### WRITTEN REQUEST
In the listing below, count each line containing "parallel" and answer with the count only.

### PROVIDED DATA
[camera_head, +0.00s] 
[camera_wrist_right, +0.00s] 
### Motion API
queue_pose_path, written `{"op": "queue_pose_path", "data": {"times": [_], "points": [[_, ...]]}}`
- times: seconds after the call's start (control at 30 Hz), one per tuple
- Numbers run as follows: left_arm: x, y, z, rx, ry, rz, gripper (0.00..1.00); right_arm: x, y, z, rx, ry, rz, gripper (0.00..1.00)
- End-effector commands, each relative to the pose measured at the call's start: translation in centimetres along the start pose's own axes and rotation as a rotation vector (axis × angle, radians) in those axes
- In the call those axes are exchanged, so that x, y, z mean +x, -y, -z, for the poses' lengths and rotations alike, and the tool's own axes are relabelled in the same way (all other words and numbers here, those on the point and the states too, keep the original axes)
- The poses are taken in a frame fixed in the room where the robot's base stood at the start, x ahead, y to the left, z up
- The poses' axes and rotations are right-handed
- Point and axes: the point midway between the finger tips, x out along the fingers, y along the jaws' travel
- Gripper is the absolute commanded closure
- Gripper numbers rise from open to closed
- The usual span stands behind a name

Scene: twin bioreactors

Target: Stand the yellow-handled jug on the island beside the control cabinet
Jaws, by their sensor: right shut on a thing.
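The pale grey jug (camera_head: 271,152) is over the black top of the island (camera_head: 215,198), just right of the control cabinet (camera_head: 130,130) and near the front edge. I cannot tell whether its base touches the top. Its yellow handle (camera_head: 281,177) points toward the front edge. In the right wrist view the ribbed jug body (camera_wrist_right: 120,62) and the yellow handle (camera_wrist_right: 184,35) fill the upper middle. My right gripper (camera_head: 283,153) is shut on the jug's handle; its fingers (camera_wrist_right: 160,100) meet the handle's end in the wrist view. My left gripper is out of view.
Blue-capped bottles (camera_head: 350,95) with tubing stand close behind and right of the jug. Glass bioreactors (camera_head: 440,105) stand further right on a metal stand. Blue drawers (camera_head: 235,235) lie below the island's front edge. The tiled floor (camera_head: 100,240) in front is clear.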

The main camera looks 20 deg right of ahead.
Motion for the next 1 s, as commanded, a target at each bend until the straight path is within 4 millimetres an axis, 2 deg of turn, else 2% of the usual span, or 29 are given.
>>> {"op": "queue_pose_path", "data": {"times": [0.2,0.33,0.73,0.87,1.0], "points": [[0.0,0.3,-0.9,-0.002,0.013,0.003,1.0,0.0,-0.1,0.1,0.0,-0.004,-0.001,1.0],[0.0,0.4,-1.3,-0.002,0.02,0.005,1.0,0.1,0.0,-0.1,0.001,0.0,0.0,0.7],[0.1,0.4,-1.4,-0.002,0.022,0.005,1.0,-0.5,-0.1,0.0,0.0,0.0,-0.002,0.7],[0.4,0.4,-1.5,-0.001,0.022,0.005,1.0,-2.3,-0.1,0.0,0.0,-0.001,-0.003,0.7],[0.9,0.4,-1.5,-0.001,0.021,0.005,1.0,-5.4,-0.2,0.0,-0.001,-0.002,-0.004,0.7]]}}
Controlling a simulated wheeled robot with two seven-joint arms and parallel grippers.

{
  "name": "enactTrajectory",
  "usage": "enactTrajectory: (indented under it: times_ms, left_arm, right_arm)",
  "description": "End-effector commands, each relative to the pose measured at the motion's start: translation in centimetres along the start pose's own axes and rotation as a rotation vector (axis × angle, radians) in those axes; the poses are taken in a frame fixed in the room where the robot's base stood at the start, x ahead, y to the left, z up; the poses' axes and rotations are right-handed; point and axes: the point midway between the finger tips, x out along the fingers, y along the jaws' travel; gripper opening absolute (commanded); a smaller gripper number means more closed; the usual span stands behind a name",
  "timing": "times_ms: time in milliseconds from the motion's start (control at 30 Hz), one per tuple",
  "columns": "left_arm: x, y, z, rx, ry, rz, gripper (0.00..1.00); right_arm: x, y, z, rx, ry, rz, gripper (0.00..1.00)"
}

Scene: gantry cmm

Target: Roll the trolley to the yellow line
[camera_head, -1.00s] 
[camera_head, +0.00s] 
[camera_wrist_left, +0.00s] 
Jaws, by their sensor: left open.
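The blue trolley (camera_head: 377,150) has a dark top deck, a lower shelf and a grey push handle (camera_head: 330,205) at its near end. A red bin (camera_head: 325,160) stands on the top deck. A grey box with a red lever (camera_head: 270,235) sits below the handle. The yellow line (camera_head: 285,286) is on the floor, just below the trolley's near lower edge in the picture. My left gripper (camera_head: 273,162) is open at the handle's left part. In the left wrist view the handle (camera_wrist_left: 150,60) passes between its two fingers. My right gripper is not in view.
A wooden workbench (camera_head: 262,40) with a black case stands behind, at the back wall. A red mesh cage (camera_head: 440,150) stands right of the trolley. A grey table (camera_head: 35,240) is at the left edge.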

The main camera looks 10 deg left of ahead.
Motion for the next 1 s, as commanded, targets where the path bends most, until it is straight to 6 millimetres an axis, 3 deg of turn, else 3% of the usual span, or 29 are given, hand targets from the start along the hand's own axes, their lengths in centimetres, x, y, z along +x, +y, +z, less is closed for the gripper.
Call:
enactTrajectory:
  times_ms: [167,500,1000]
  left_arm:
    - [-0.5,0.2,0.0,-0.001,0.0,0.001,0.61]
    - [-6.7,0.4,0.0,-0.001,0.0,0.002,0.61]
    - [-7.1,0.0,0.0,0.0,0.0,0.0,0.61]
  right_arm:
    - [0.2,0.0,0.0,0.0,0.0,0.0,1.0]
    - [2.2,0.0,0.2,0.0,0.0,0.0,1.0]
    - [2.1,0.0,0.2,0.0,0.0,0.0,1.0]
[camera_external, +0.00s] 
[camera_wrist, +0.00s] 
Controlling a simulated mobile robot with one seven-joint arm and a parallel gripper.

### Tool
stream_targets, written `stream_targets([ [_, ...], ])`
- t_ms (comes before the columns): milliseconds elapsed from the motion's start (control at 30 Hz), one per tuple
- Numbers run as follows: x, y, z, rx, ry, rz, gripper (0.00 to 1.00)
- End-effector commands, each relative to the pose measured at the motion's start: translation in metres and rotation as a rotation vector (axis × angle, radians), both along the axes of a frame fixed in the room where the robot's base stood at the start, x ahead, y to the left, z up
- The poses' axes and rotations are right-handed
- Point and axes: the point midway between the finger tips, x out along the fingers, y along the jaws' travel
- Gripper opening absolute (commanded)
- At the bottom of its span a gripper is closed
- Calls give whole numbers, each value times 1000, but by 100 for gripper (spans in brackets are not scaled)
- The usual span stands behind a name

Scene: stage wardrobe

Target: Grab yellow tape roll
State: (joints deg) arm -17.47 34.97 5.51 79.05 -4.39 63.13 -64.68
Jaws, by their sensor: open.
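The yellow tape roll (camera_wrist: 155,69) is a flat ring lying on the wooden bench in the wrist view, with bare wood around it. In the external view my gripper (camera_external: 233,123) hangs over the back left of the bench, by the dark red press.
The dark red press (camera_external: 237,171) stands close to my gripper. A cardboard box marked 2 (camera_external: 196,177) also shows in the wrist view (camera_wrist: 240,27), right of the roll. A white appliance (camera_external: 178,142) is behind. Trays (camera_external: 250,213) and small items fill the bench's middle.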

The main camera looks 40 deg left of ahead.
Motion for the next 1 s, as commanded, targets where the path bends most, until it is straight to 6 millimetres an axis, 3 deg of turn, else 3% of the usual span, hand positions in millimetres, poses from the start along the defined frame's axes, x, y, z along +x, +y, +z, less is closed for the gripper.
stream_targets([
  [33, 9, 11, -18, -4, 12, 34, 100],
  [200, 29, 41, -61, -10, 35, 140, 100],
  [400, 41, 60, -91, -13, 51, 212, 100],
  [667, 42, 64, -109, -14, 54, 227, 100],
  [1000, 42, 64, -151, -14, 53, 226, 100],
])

### WRITTEN ANSWER
2